Exercise materials:

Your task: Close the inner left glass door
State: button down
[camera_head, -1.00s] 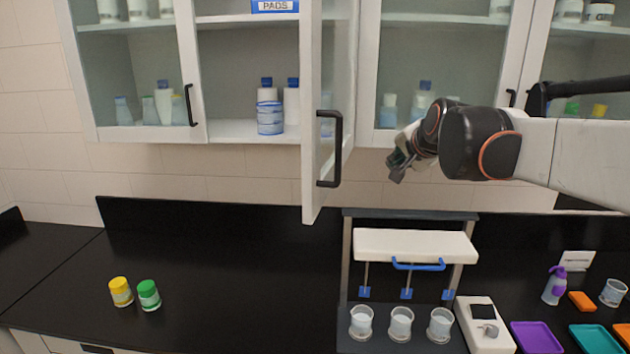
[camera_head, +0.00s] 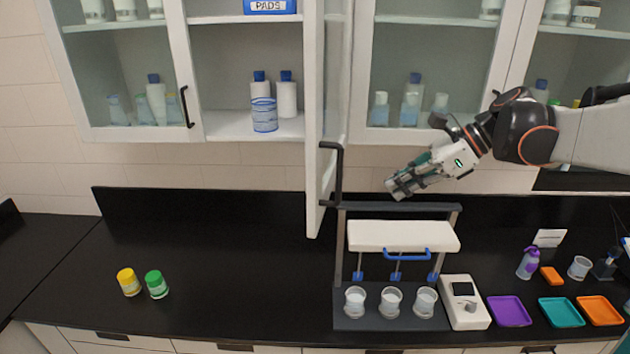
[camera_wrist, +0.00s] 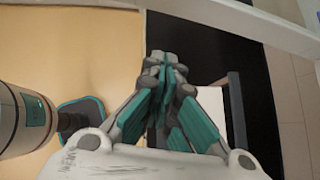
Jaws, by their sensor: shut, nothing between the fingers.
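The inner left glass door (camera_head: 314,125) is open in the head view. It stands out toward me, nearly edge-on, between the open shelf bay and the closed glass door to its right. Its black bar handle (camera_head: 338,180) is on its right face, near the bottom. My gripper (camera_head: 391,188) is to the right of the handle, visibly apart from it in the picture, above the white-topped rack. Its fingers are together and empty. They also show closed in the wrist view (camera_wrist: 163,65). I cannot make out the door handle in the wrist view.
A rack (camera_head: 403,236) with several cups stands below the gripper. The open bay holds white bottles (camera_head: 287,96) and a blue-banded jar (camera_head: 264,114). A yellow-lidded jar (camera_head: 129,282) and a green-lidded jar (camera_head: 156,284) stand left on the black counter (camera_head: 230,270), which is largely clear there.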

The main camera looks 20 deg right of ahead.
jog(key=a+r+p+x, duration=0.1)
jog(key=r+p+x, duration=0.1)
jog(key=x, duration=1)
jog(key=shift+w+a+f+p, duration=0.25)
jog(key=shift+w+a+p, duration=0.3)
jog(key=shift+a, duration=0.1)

--

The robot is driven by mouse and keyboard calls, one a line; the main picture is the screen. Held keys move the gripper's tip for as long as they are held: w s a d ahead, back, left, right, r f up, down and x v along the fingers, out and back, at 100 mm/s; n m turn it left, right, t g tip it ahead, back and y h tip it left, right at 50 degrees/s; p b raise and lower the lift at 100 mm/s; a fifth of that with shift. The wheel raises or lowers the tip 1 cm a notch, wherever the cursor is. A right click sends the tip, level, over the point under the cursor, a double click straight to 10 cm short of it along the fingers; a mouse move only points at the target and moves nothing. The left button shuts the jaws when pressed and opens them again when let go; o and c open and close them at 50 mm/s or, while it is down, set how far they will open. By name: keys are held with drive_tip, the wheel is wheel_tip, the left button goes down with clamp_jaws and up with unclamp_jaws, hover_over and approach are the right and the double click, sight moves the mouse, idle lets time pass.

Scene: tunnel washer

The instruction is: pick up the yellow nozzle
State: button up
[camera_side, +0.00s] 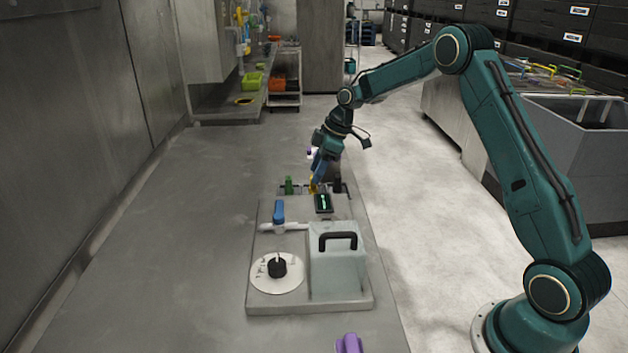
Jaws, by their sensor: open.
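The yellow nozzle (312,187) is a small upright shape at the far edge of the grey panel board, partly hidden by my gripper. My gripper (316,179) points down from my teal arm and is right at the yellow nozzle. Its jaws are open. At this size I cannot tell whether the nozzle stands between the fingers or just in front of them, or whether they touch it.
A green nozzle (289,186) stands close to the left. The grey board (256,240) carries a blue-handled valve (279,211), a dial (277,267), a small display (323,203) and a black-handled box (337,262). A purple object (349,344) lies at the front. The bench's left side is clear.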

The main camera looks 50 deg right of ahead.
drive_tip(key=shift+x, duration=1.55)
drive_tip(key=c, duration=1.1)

What you need to do: Collect the lines that hold "button".

Task response:
State: button down
The robot is driven by mouse and keyboard calls, one a line; the main picture is the screen. Held keys move the gripper's tip for as long as they are held: w s a d ahead, back, left, right, r f up, down and x v along the fingers, out and back, at 100 mm/s; n m turn it left, right, t g tip it ahead, back and y h tip it left, right at 50 degrees/s; p b raise and lower the lift at 100 mm/s; a fifth of that with shift. The wheel raises or lowers the tip 1 cm a notch, wherever the cursor is. A right click sends the tip, level, over the point under the cursor, a double click straight to 10 cm short of it along the fingers; a mouse move only points at the target and moves nothing. The left button shuts the jaws when pressed and opens them again when let go; o and c open and close them at 50 mm/s or, while it is down, set how far they will open. By name: keys are held with drive_tip, the wheel is wheel_tip, the left button goes down with clamp_jaws and up with unclamp_jaws, hover_over and approach are the right and the double click, sight moves the mouse, idle lets time pass.
State: button up

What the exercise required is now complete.